When designing any components of various aircrafts, it is important that the designer knows the technical capabilities of the preforming and forging production, and focuses on the most advanced technology processes of their manufacture. A large number of components used in an airplane design are composed of parts made of sheet materials, which are used as edge formers. The presence of a web, edging and various elements increasing the stiffness and reducing the weight, is common for such parts. These sheet-metal parts present intricate and mainly closed forms, the manufacturing of which by methods of the plastic deforming requires rather complicated forging outfit and their finishing to the required dimensions following the deforming.

The article is concerned with a topical issue of the determination of optimal conditions of exposure to the deforming force required in the prove-out of an intricate shape forming process of edge former structures by deforming a sheet-metal workpiece with the pulsed magnet field pressure, and the simulation of this process. The process of the magnetic pulse forming makes it possible to concentrate the exposure, deforming a sheet-metal workpiece, within the range of pre-set parameters and within a specified zone, but requires a thorough adjustment of technical regimes. Recommendations are developed for the determination of the required power parameters of the sheet-metal workpiece forming process ensuring the maximum efficiency of the process that reduces the number of technological operations, the complexity and the time of manufacture of the outfit and the equipment operation.

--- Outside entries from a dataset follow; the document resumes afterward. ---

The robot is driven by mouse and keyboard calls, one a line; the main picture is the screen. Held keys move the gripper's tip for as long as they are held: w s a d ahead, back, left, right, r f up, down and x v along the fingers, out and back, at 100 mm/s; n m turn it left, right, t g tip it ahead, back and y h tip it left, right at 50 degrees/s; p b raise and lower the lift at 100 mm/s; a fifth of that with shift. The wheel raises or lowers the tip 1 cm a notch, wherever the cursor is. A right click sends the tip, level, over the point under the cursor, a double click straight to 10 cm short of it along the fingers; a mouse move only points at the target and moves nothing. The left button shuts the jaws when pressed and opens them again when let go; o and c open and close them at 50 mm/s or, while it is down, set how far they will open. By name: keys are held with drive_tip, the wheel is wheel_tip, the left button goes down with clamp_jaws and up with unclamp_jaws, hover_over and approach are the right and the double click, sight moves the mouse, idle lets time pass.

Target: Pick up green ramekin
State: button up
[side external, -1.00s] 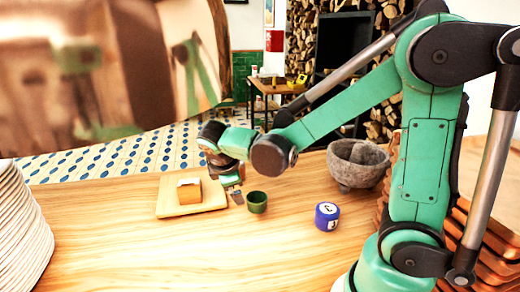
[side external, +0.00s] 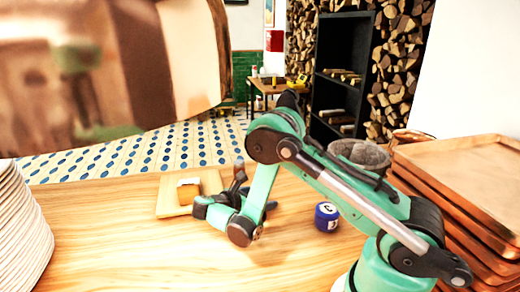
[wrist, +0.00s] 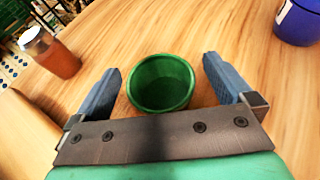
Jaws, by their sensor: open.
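The green ramekin (wrist: 143,97) stands upright on the wooden table in the wrist view, its open top facing the camera. My gripper (wrist: 163,68) is open, with one blue-grey finger left of the ramekin and the other right of it. There are gaps on both sides, and the ramekin is not held. In the side view my gripper (side external: 240,178) is low over the table beside the wooden board. My arm hides the ramekin there.
A wooden board (side external: 168,205) with a white-topped block (side external: 188,190) lies left of my gripper. A blue lettered container (side external: 327,217) stands to the right. A stone mortar (side external: 358,153) and copper trays (side external: 465,160) are further right. Stacked plates (side external: 20,225) stand far left; the front table is clear.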

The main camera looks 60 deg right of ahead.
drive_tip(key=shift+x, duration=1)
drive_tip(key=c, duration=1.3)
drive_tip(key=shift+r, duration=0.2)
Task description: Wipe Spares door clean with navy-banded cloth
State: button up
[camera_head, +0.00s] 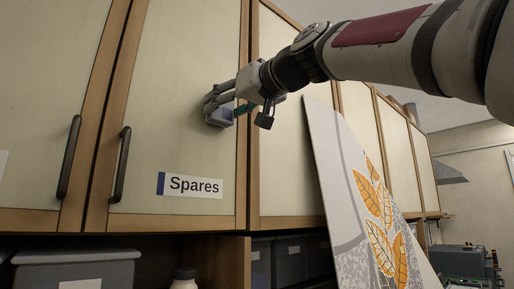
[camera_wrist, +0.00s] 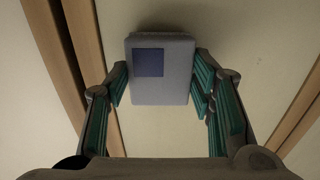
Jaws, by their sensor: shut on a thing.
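The Spares door (camera_head: 178,105) is a pale cabinet panel in a wooden frame, with a dark handle at its left and a "Spares" label (camera_head: 190,185) with a navy end low on it. My gripper (camera_head: 220,112) is at the door's right half, above the label. It is shut on a grey-blue block-like cloth (camera_head: 219,116). In the wrist view the cloth (camera_wrist: 160,88) sits between the green-padded fingers and shows a navy square patch. It is at or very close to the door panel (camera_wrist: 235,45); I cannot tell if it touches. I make out no distinct marks on the door.
Another cabinet door (camera_head: 45,95) is at the left. A leaning panel with orange leaves (camera_head: 380,215) stands right of the Spares door, below my arm. The dark handle (camera_head: 120,165) sticks out.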

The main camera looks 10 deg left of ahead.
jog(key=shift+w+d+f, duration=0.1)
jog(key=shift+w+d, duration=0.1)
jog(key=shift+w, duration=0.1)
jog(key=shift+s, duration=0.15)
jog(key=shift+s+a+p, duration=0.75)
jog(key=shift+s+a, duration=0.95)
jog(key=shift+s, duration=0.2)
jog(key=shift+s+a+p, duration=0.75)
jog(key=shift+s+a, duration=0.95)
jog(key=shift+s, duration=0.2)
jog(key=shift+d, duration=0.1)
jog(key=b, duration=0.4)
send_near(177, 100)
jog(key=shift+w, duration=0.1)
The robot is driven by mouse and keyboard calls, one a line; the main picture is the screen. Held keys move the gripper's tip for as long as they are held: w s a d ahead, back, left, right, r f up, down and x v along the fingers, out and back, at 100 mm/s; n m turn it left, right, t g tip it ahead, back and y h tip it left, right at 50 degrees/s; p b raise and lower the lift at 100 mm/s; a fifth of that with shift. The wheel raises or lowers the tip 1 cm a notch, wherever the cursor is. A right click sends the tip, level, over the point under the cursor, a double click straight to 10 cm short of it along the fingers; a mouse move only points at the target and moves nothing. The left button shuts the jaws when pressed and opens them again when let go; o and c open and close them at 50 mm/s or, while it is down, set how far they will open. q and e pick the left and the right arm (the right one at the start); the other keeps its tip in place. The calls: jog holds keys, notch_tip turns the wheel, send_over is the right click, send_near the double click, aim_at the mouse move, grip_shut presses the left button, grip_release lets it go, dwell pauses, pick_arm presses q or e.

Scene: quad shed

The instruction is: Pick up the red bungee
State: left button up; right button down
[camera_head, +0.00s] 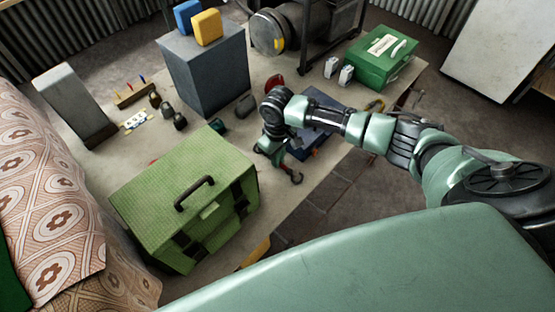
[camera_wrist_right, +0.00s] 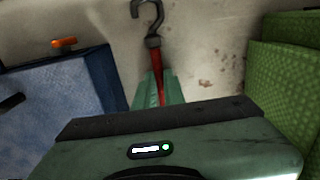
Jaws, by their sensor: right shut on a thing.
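The red bungee (camera_wrist_right: 157,82) shows in the right wrist view as a red cord with a dark hook at its upper end. The cord runs down between the green fingers of my right gripper (camera_wrist_right: 158,90), which is shut on it. The lower part of the bungee is hidden behind the gripper body. In the head view my right gripper (camera_head: 279,158) is low over the table, between the green case and a blue item. My left gripper is not in view.
The green case (camera_head: 180,185) stands to the left of the gripper, and the blue item (camera_head: 318,112) lies to its right. A grey block (camera_head: 205,75) with blue and yellow boxes stands behind. A green toolbox (camera_head: 380,62) is at the far right of the table (camera_head: 290,215).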

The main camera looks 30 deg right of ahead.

In the theoretical solution, the improved mathematical models of the magnetic pulse deforming of the sheet material were developed with account of actual mechanical characteristics of the workpiece materials. The theoretical dependences obtained were experimentally tested on samples; the assumptions and assertions made were verified. The impact of the magnetic pulse deforming on certain properties of sheet-metal part materials was determined. The proposed new technical solutions for implementing the processes developed in practice were examined. Methods for experimental testing of the high-speed magnetic pulse forming of sheet material were developed and implemented using various moulds of complex geometric surfaces, including the material shift dynamics and the impact of the deforming on the metal characteristics, as well as special aspects of the forming and influence patterns of power parameters, processing factors and tool configuration in operation of magnetic pulse sheet-metal forming were established. The influence of the magnetic pulse deforming on mechanical and process characteristics of materials after their exposure to the pulsed magnet field pressure and forming in a mould was determined. It is found out that when applying the pulsed force action, the metal is compacted, its surface hardness is increased, and micro-fractures and porosity are eliminated, that is the quality of a metal zone deformed by the pulsed magnet field is improved. ANSYS LS-DYNA program, a multipurpose software-based multi-function system of a finite-element complex, was used for the computational investigation and simulation of the magnetic pulse forming process of edge former surfaces. When solving the problems by CAD system, the geometrics of workpieces, material specifications, and energy parameters of the magnetic pulse deforming were variated. The workpiece shift and its deformation in moulds having different profile shapes were simulated. Based on the solutions obtained and in comparison with scales of equivalents, it is possible to determine any timing-wise shift of the sheet-metal workpiece web, the final finite deformation of workpieces, any stresses arising in contact zones with forming tools during the deforming and forming.

Keywords:

sheet-metal edge formers of closed shape, intricate transition profiles, magnetic pulse deforming, high-speed plastic forming, computer aided design systems, solid model, three-dimensional simulation

References

  1. Gorbunov M.N. Osnovy tekhnologii proizvodstva samoletov (Basics of Aircraft Manufacturing Process), Moscow, Mashinostroenie, 1976, 258 p.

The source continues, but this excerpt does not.